“Zero Dark Thirty” Movie Review


     Director Kathryn Bigelow’s “Zero Dark Thirty” tells the behind the scenes story of the CIA’s manhunt for Osama bin Laden over a period of 10 years in just over a taut two and a half hours.  The film is as sharp as a surgical scalpel with its depiction of what was obviously an extremely emotional journey for all involved.  If the sources writer Mark Boal used for his screenplay were accurate, then it is clear everyone seen on screen is a hero, as they successfully navigate the perilous twists looking for the infamous Al Qaeda leader.  Making an almost immediate return to the genre, Bigelow (“The Hurt Locker”) constructs the film in a way that plays with such reality and emotional resonance, you always feel like part of what’s going on. In many ways, this is a companion piece to “The Hurt Locker”.  A logical direction for Bigelow to take us after bringing us closer to the horrors of the Iraq War. There are no fancy tracking shots or visual effects, just the audience and our protagonist, Maya, played by Jessica Chastain in what may be the best female performance of 2012.

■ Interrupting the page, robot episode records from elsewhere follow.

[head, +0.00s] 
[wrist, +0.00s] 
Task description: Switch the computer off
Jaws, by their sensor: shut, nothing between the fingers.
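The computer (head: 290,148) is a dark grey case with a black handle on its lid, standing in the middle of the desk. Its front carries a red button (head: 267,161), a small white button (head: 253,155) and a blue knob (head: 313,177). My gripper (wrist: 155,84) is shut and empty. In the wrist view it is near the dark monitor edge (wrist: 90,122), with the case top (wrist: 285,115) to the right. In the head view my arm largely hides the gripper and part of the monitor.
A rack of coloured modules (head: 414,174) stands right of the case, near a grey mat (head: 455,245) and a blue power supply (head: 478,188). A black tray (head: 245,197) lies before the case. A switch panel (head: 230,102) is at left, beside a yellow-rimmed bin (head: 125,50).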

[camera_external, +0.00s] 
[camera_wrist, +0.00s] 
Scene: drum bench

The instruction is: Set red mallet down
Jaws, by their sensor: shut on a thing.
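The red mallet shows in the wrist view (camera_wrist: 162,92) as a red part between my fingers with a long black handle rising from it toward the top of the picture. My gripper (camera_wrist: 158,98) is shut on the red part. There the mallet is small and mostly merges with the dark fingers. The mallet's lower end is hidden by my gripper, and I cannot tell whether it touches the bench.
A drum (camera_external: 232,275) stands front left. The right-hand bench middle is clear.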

     The controversial aspects of “Zero Dark Thirty” come front and center almost immediately when a CIA Agent named Dan (Jason Clarke) tortures a suspected terrorist for information.  After seeing the film, I was quite surprised these scenes were given so much negative press since they really aren’t that bad, comparatively speaking.  I say this because I’ve seen worse on television and on the big screen that got no attention whatsoever.  Remember the many “water boarding” torture sequences Jack Bauer had to endure in the television series “24”?  How about the torture scene in this past year’s “Safe House” with Denzel Washington’s CIA agent going through the same “water boarding” torture?  I don’t recall any Congressmen raising any red flags in either of those instances, yet they came to their own immediate defense for “Zero Dark Thirty”.  Likely because it’s true these interrogation techniques were used in the questioning of terrorists and it’s also likely the CIA gained significant information that led to bin Laden’s location.  In my eyes, these techniques are civilized compared to what these people have done to us.  Terrorists groups seem to have no problem cutting off the heads of American civilians and posting the video on YouTube.  War is hell and we can’t expect to be successful in our mission when the other side gets to play by a different set of rules.  What you see in “Zero Dark Thirty” is a simple leveling of the playing field.

     Though many may have thought hunting a terrorist like Osama bin Laden would include high tech surveillance, futuristic gadgets, and agents whose actions would be similar to “Jason Bourne”, the CIA agent’s work in “Zero Dark Thirty” more resemble that of a detective in any level of law enforcement.  They spend time questioning witnesses, interrogating suspects, examining evidence, looking for patterns, analyzing maps, and following potential leads.  Each member of the team would seem to be interchangeable with someone working as a detective for a local law enforcement agency, all the way to a federal agency.  They come to work and sit in front of a computer, talk on the phone, and manage endless amounts of files and paperwork.  When things go slower than expected or the optimal result is not reached, they sit in a conference room and their boss comes in, attempting to right the ship with a “we are failing” speech.  The amount of day to day realism in this film was astonishing to me and I think this goes a long way into allowing the audience to relate to the characters.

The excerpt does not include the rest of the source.